Sejak itu 47 tahun lamaya Oltmans menjadi 'orang pinggiran' di Belanda. Tetapi ia berjuang terus untuk keadilan, rehabilitasi dan ganti rugi.

Dalam periode itu ia menjadi 'orang bermasalah' bagi pemerintah Belanda. Den Haag merintanginya untuk ke Indonesia. Kementerian Luarnegeri Belanda memberikan semacam instruksi ke segenap kedutaannya untuk mengucilkan Willem Oltmans. Jelasnya kementerian luarnegeri memfitnah dan MENGISOLASI Willemn Oltmans sehingga ia tak dapat melakukan profesinya sebagai wartawan. Atas tindakan sewenang-wenang kemlu Belanda terhadap dirinya, Oltmans mengajukan tuntutan di pengadilan. Dan . . . . . akhirnya ia menang dan memperoleh GANTI RUGI dari pemerintah Belanda jutaan gulden lebih.

* * *

Dalam tahun 1994 kepada Perdana Menteri Lubbers ketika itu, katanya disampaikan oleh Ratu Beatrix, bahwa Kementrian Luarngeri Belanda main kuasa, mengucilkan Oltmans secara sewenang-wenanag. Kemudian Lubbers mengajak Oltmans ikut ke Indonesia dalam kunjungan resmi yang ia lakukan ketika itu.
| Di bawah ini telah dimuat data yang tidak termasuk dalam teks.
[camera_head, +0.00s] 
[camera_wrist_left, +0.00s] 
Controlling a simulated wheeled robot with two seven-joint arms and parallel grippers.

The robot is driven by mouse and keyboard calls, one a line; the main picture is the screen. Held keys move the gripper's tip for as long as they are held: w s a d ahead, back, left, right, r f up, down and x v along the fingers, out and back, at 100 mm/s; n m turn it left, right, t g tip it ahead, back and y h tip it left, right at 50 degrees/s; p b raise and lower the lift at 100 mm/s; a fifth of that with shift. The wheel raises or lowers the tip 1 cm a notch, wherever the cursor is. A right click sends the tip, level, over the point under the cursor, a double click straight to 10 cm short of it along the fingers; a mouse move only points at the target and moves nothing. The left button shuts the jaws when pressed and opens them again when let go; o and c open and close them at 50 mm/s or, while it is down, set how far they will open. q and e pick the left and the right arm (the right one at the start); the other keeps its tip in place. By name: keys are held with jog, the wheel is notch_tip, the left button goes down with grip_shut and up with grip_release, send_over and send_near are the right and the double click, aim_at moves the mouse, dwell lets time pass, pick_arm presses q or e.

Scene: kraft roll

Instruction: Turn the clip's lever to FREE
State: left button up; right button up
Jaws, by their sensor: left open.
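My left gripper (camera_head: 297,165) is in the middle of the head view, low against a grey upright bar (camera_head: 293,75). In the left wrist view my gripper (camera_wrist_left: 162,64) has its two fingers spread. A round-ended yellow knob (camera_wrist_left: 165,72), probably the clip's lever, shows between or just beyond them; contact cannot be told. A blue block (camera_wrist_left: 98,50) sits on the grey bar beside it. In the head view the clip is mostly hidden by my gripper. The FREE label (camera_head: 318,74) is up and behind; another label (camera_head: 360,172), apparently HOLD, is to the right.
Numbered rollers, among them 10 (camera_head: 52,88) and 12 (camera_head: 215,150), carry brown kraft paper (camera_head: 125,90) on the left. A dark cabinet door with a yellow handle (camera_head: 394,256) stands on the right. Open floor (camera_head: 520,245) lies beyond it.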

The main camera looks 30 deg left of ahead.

Tahun 1999 atas undangan Menteri Luarnegeri Alatas, periode Presiden Habibie, Willem Oltmans bisa masuk lagi ke Indonesia. Ketika itu ia mengunjungi Sukmawati Sukarnoputri dan bersama Sukmawati berkunjung ke Jawa, Sumatra dan Bali.

William Oltmans adalah salah seorang jurnalis Belanda, yang yakin benar bahwa di balakang ketidakstabilan Indonesia, adalah tangan-tangan CIA.

* * *

Kufikir tulisan ini perlu kubuat. Dalam rangka mengnenangkan seorang jurnalis Belanda, yang konsisten berdiri di fihak bangsa Indonesia dalam perjuangan untuk pembebasan Irian Barat. Dan karena sikapnya yang tegas anti-kolonial itu, ia telah dikucilkan oleh penguasa Den Haag, selama kurang lebih 47 tahun.

Willem Oltmans tidak diragukan, adalah SAHABAT BANGSA INDONESIA!